The index is strict about two or three rules and flexible about the others. This makes things easier, and this simplicity allows opportunity for stability and discipline since it takes away the evaluation from the act. The returns from passive investment are determined by this consistency.
Index investing is a typical passive investment method in which investors buy a reflective benchmark, such as the Nifty 50 index, and hold it for an extended period of time. These types of funds are typically described as passively managed, or just ‘passive funds’. Passive funds’ underlying holdings might be equities, bonds, or other assets, depending on the benchmark being monitored.
Stocks in the index:
The addition of stocks in the benchmark is determined by a set of rules that are used to create the index and are also used to rebalance the index on a regular basis. In the case of broad indexes, the criteria might consist only of complete market capitalisation or free float market capitalisation applied to a range of stocks. The Index takes into account the impact cost as well. With time, the index’s weight to the ‘good’ grows while the exposure to the ‘not-so-good’ decreases, with index components also undergoing churning, as the index is rebuilt on a regular basis.
If the index substitutes some of the stocks in it, the index fund’s holdings automatically adapt, selling old equities and buying new ones. As a result, investors win by sticking the path and profiting from market rises that take place over time.
Active portfolios often have fewer assets than indexes with a broader range of holdings. Active portfolios may do well in certain years, while broad indexes may perform well in others. However, the index and active fund cumulative returns over three or five years should be assessed and compared. It generally makes sense to diversify assets using both active and passive strategies.
Sector indices:
The standards for sector and theme indexes are essentially derived from the categorization of qualifying fundamental industries. Sector exposure can be obtained through a sector index or an active sector fund. Not to mention that the active sector fund would strive to gain alpha by taking overweight and underweight positions in relation to the sector index. Diversification through both channels would be fantastic. A thematic index might also attempt to represent a sub-segment of the industry, catering to a greater risk reward profile, while the fund would contain a solid balance of companies with consistent profits and those with a high risk reward profile. Anyhow, investors should always bear in their mid that the passive fund or ETF that tracks the index would provide comparable results to an index, but would not beat the index.

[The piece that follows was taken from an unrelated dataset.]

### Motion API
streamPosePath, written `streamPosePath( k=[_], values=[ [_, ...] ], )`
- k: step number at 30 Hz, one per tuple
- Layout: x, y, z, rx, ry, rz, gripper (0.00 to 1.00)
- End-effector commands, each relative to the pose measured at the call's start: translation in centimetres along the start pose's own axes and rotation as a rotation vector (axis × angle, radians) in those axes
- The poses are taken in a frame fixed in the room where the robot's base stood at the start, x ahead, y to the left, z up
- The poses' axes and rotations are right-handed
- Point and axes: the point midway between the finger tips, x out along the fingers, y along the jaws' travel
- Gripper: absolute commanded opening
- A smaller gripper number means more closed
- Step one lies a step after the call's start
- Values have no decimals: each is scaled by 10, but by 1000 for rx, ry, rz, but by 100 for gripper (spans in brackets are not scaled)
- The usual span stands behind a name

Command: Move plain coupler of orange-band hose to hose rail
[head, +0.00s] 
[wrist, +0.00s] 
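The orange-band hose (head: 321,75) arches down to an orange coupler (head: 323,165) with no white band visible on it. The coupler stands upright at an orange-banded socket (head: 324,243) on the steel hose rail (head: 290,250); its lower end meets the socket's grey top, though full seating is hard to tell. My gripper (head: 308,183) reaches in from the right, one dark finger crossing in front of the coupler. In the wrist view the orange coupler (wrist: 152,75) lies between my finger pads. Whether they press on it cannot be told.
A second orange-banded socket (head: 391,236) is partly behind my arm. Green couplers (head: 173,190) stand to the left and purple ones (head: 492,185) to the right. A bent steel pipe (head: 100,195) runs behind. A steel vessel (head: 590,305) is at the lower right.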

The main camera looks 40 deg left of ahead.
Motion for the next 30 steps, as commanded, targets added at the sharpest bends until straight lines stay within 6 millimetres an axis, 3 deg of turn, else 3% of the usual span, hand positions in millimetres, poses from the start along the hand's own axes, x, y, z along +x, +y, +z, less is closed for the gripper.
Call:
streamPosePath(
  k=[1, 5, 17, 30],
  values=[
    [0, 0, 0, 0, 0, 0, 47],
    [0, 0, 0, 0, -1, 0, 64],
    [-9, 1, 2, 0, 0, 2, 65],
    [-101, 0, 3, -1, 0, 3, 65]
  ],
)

Why investors nowadays prefer passive over active:
The argument over active vs passive investment is never-ending. Passive techniques, by definition, provide investors an efficient and low-cost way to diversify. Because index funds own a diverse range of securities from their intended benchmarks, they distribute risk widely.
Furthermore, a simple cost/benefit analysis reveals that supporters of passive investment have strong data on their favor. According to the most recent mutual fund scorecard, 82% of large-cap equities mutual funds underperformed the Nifty 50 index over the previous five years. Active mutual funds often have expense ratios that are nearly three times higher than most passive index funds. Hence, investors question why they should spend three or four times more for a product that has an 82% chance of failing.
It is acceptable to earn simply market returns and nothing more in order to continue engaging in the markets. Generating market returns consistently and over a long period of time is preferable to abandoning the markets because the magnitude of drop that might hit you at some point in your pursuit of alpha or higher net returns is not in line with your risk tolerance.
Conclusion:
“If you can’t beat them, join them”. That, in an essence, is the passive investment concept. This popular investment approach, unlike others, does not attempt to beat or “time” the share market with a steady stream of trades. Rather, passive investing holds that the key to increasing returns is to conduct least amount investment transactions. Instead of attempting to outwit the market, the best course of action is to duplicate the market in your portfolio, typically with investments that follow stock indexes, and then sit back and enjoy the ride. As passive investing is inherently long-term, it is best suited to people with long-term financial goals.